Identify each line holding the string "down" and copy it.

- **Collected data**
● ● ●

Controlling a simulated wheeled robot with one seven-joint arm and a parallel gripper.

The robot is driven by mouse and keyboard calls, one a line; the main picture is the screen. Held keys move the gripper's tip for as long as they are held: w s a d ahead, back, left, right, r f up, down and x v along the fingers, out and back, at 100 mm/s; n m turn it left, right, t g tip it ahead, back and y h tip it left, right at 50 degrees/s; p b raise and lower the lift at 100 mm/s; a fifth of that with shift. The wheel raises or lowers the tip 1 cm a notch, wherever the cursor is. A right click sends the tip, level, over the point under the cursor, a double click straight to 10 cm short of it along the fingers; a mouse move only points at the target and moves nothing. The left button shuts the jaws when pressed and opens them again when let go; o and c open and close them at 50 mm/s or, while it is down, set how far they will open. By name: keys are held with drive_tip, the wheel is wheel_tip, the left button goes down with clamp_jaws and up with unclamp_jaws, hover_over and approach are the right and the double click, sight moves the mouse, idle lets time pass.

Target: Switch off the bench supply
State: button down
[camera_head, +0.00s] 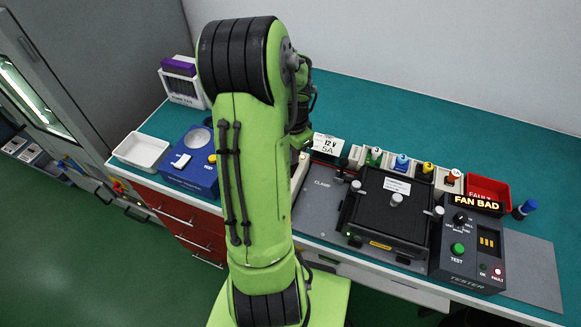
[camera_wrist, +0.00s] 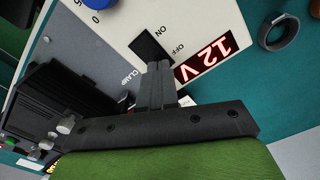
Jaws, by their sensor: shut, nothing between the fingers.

● ● ●

- **Response for this exercise**
The robot is driven by mouse and keyboard calls, one a line; the main picture is the screen. Held keys move the gripper's tip for as long as they are held: w s a d ahead, back, left, right, r f up, down and x v along the fingers, out and back, at 100 mm/s; n m turn it left, right, t g tip it ahead, back and y h tip it left, right at 50 degrees/s; p b raise and lower the lift at 100 mm/s; a fifth of that with shift. The wheel raises or lowers the tip 1 cm a notch, wherever the cursor is. A right click sends the tip, level, over the point under the cursor, a double click straight to 10 cm short of it along the fingers; a mouse move only points at the target and moves nothing. The left button shuts the jaws when pressed and opens them again when let go; o and c open and close them at 50 mm/s or, while it is down, set how far they will open. By name: keys are held with drive_tip, the wheel is wheel_tip, the left button goes down with clamp_jaws and up with unclamp_jaws, hover_over and approach are the right and the double click, sight moves the mouse, idle lets time pass.
State: button down

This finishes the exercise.